Monday, September 30, 2013

For crying out loud, let's make it the Ex-Factor

Didn't X Factor plunge to new depths at the weekend?

In a bid to harden up a somewhat tired format, producers introduced yet another level of degradation.

With the laughing stock acts behind us, and to be honest, they’re what make the show, not the half-decent sound-alike kids who blur into one by week five, we now have new ways of jangling the nerves of the young wannabes.

And how do we do that? By knowing they're not good enough but letting them think they are for a moment before jumping out with a “surprise”, you’re going home after all!
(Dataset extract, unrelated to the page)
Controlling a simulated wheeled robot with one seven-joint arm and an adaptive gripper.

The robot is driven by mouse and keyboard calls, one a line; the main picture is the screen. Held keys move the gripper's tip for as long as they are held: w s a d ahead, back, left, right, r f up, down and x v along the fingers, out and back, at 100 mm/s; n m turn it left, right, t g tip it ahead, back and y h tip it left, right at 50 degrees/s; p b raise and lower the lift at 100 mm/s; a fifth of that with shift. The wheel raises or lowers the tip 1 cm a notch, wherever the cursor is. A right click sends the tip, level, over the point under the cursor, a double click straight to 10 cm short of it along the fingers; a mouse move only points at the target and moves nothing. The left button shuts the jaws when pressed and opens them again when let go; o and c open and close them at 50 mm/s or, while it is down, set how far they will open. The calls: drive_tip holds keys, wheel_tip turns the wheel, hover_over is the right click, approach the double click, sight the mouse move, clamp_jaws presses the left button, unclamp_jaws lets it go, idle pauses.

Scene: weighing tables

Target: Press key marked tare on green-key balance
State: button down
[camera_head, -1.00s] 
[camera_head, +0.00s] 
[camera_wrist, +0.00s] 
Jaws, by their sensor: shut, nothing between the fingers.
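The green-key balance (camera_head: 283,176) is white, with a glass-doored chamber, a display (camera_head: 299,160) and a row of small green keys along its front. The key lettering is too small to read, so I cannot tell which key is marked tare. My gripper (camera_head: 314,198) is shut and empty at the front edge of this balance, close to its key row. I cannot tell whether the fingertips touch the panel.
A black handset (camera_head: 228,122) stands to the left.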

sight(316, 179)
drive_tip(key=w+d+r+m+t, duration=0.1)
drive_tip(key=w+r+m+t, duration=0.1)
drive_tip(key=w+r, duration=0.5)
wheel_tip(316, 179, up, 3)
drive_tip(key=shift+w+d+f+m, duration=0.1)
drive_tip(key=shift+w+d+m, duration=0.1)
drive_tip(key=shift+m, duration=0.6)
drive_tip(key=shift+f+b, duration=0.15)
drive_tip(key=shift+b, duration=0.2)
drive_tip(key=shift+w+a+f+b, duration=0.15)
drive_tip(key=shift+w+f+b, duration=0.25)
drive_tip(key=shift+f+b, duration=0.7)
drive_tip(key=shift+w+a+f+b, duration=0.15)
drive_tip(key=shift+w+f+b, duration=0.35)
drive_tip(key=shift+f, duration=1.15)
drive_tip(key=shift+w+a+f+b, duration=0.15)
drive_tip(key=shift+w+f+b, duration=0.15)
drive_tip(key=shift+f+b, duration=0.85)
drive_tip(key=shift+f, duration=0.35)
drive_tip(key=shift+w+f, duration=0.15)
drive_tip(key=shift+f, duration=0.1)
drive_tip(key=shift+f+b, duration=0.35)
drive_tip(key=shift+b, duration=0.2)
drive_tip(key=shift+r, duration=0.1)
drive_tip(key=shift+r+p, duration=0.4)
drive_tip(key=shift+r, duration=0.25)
And worse, we make them sit on the stage in front of everyone while they watch the other acts do them out of a spot right in front of their teary eyes.

And this after the judges with their “will-we, won’t we” clichés have kept them dangling with lines such as “I’m really not sure about you,” followed by (even worse) “I’m sorry, but I'm afraid (pause, solemn shake of the head) “you're (beaming smile) . . . in my top six!”

Tears of joy on stage, usually the kind that precede severe palpitations and the need for oxygen, are matched by scenes of sheer despair from the chairs as the realisation dawns that the fat boy who’s just shown himself to be much, much better than you may just be taking your place.

One that was told to her face was the hapless young thing who was urged at the audition to drop her pals and go solo, only to have then shun her before the judges finally didnjust that. She staggered off the stage telling host Dermot O'Leary: "I've lost everything."

It’s been compared to the Suzanne Collins novel The Hunger Games in which children are forced to battle each other to the death. I’m not sure that’s entirely fair, it’s more the Crying Game, or a snuffle movie, perhaps.

We’ve built a society that holds celebrity far higher than anything else to which most of these very ordinary shelf-stackers and rubbish sweepers can aspire.

Either way, reality TV will never wise up to reality. How long before we read tabloid stories of breakdown and serious self harm? There are column inches a plenty to come in this. Just not sure they're the ones we want.

Enough. It’s become a turn off. I suggest we do just that.